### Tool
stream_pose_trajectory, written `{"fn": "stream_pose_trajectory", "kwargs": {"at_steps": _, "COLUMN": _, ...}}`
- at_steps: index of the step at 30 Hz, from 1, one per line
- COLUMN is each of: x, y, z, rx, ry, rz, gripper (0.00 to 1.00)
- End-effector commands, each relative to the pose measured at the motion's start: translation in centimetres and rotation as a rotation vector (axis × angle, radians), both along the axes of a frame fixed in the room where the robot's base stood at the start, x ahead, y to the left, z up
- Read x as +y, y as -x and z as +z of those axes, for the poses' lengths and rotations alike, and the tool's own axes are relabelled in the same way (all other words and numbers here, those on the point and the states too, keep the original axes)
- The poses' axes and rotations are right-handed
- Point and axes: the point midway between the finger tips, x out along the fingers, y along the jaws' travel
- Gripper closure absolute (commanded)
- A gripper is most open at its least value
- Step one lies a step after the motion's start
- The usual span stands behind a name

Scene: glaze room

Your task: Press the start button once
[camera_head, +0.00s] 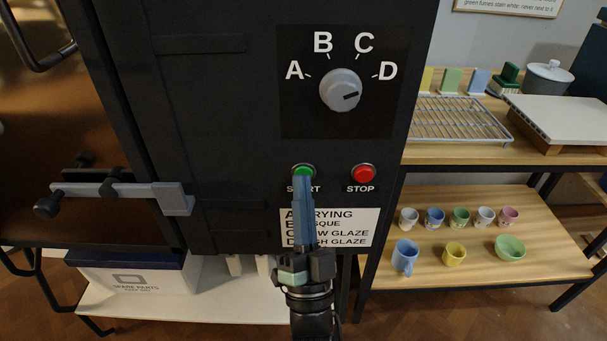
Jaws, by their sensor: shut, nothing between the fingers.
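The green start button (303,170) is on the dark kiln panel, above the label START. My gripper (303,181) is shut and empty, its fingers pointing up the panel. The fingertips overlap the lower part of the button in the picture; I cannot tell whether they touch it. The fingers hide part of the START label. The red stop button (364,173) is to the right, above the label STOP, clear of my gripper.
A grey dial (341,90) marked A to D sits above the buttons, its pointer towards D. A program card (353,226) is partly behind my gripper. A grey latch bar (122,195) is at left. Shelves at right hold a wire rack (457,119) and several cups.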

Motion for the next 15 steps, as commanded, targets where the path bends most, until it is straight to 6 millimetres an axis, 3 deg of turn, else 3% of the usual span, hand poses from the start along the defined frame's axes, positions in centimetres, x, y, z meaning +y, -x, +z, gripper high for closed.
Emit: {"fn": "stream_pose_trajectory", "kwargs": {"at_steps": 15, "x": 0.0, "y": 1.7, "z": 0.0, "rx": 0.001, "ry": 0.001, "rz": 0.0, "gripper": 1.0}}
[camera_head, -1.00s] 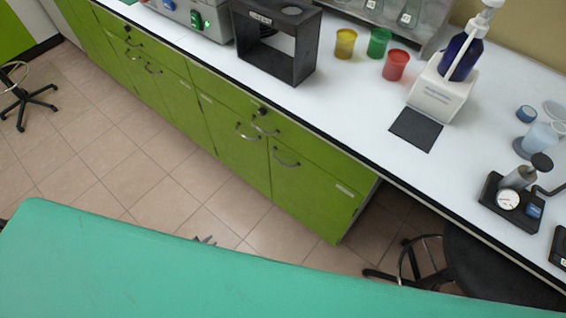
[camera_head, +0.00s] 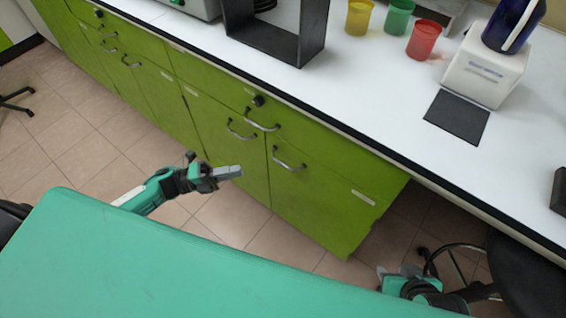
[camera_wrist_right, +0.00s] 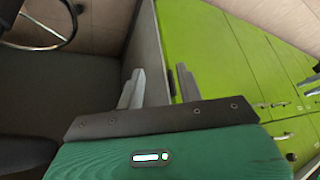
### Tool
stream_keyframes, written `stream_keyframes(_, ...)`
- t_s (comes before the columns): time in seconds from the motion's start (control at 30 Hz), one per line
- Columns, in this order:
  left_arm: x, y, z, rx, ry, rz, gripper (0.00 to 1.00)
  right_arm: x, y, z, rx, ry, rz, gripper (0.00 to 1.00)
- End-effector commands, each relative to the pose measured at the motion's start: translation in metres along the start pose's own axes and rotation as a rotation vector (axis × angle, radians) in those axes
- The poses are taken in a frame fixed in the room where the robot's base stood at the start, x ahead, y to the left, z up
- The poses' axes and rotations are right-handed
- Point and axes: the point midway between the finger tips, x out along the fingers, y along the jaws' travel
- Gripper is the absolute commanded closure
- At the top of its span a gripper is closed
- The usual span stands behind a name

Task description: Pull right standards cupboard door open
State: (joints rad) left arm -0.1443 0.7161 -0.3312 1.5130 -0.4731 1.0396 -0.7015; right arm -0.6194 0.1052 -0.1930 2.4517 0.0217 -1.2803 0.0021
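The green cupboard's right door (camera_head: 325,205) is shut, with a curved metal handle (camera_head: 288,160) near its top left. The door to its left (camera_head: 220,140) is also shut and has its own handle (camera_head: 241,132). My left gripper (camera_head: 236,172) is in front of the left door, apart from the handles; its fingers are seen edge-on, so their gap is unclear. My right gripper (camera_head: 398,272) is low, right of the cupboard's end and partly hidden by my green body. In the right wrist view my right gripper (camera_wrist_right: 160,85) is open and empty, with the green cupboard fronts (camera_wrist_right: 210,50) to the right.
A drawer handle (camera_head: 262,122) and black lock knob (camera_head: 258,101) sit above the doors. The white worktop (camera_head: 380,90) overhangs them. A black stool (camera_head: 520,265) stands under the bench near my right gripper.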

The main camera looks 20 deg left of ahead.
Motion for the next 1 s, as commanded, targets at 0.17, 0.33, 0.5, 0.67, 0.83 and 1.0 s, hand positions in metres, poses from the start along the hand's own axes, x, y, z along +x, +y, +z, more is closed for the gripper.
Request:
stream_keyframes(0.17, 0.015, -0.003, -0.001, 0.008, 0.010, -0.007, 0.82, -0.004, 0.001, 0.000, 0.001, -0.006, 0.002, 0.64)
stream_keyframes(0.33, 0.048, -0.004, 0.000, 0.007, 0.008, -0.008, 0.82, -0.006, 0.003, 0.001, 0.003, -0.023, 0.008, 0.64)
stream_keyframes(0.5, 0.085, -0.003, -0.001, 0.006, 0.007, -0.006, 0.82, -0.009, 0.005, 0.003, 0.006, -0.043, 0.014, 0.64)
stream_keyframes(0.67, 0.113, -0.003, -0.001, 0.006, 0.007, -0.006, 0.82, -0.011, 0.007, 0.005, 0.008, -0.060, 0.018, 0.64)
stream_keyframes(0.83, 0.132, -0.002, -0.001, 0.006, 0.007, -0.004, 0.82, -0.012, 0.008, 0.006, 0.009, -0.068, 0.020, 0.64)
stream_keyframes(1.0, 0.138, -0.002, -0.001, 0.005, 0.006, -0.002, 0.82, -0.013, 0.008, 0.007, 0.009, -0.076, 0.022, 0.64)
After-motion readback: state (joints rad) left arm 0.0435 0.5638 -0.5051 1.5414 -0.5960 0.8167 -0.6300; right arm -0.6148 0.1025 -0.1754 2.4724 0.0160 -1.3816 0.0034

———

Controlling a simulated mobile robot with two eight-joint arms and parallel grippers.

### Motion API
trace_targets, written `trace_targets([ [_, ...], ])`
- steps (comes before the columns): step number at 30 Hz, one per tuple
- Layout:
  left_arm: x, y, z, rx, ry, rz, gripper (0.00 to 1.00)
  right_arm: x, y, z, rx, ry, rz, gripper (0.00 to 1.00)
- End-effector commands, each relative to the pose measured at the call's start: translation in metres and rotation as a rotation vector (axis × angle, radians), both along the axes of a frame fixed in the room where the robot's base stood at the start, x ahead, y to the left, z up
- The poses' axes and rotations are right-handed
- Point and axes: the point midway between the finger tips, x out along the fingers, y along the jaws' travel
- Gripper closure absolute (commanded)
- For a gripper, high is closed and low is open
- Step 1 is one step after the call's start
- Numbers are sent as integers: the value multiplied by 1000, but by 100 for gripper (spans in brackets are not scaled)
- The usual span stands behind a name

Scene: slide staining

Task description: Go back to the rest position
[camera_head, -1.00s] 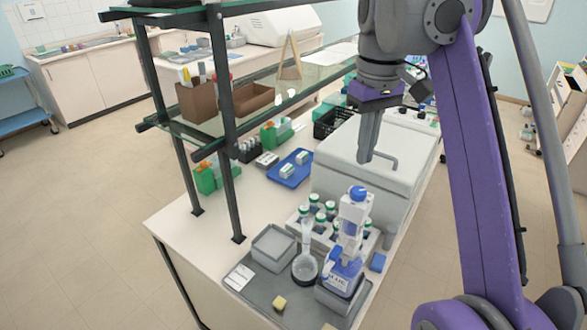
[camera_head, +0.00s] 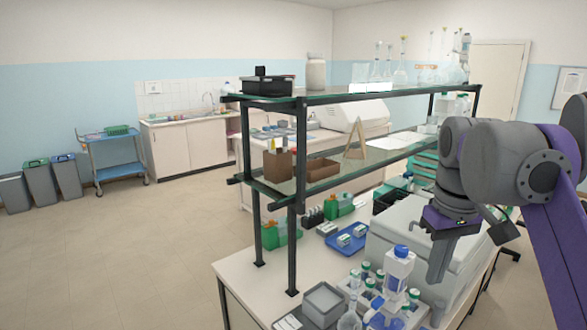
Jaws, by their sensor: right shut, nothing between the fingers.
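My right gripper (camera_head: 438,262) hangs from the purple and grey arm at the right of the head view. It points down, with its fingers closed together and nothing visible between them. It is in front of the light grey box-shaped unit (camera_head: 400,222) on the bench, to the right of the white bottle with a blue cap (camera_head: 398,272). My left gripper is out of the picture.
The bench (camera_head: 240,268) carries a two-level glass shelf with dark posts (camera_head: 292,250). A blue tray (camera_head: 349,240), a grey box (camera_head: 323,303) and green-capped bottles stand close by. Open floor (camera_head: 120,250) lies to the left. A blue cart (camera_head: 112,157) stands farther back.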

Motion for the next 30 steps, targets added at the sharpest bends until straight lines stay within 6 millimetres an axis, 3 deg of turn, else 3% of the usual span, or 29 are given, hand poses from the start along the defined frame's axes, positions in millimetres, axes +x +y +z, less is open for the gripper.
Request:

———

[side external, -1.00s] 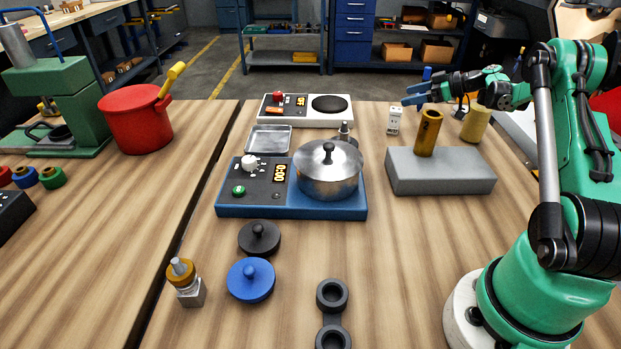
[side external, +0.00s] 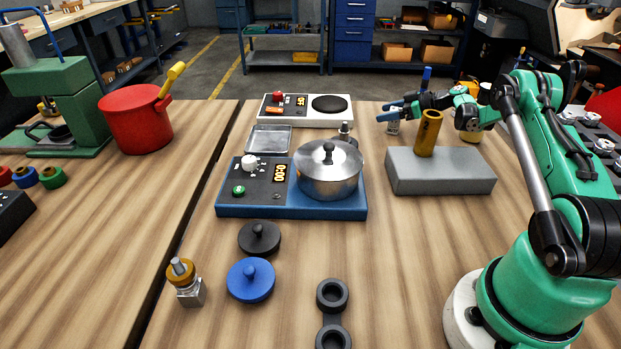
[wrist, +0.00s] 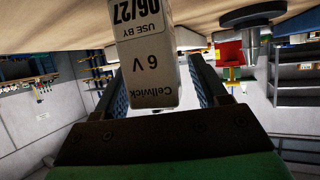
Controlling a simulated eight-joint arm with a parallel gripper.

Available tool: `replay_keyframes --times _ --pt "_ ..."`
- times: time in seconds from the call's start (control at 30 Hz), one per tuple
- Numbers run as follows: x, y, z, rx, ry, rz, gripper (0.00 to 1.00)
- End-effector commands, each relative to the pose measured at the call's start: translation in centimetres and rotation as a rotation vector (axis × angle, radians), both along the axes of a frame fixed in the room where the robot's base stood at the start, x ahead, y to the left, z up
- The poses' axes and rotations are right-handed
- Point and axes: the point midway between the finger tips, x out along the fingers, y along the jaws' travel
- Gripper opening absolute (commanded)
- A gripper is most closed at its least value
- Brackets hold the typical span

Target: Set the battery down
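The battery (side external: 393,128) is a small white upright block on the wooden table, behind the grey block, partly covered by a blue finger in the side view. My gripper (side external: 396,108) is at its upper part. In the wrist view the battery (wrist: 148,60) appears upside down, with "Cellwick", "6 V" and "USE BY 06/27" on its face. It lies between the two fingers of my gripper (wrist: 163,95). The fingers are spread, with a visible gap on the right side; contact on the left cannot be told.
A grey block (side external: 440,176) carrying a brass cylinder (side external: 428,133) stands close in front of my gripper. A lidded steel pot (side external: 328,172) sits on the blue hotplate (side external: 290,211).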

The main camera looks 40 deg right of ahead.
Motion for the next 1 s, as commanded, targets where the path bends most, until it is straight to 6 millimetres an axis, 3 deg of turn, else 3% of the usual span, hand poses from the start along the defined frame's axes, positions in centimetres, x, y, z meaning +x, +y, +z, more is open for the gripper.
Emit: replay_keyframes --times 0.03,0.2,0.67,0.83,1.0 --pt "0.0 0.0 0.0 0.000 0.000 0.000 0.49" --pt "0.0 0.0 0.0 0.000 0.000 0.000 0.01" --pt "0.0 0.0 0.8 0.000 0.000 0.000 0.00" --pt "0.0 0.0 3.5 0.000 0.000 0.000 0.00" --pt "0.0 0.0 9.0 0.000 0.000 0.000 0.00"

———

- **The task**: Find every line that holds "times" and copy it.

- **Response for this exercise**:
Available tool: `replay_keyframes --times _ --pt "_ ..."`
- times: time in seconds from the call's start (control at 30 Hz), one per tuple
Emit: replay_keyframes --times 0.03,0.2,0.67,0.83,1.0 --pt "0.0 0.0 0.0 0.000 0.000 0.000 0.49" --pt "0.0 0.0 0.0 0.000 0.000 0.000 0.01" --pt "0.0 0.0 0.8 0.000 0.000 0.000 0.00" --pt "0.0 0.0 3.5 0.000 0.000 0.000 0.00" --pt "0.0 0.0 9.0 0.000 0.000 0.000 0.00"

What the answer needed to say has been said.